Speed Zone suffers most from trying to do too much without realizing in the core of its mechanics that sometimes it's just fun to drive — enjoyable to win some races without necessarily becoming master of every turn in every mode. The developers certainly did a fine job with the visuals, both technically and in art direction, especially so for the Wii. Far more effort could have been put into the audio: Music is mostly nothing more than very brief techno loops that just about anyone could create on a stock sequencer in less than five minutes. The female announcer's voice in menus and during races is altered to give it a future-tech ring, but it's too often over-processed to the point that you can't make out what she's said.

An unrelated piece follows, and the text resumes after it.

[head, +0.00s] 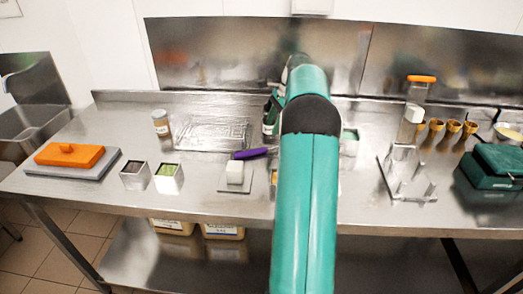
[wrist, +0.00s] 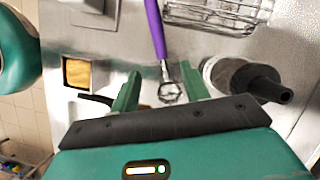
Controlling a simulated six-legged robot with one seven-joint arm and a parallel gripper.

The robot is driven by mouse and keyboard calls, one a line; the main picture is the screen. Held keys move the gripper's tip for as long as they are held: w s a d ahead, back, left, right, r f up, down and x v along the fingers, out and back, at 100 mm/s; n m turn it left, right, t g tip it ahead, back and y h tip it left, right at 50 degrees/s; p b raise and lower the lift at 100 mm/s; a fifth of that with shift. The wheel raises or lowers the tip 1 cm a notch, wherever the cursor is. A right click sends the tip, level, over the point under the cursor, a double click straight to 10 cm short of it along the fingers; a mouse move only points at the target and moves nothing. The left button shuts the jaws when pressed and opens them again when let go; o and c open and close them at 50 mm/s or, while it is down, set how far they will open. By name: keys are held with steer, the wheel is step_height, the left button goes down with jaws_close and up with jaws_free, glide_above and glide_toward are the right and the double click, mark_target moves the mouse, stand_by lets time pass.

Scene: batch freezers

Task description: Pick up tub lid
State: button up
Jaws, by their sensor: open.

Taking all the game's flaws into consideration and blending them with the developer's obvious attempts to produce a quality, full-featured title, I must concede that Speed Zone may well be the Wii's best third-party "serious" racer. Unfortunately, the third-party genre offerings on this console are not particularly numerous, and most racing titles out there range from the abysmal to the merely mediocre. But if the Wii is your primary console gaming platform, you're avid about arcade-style racers, and you can tolerate a steep, steep learning curve, Speed Zone may be worth a look.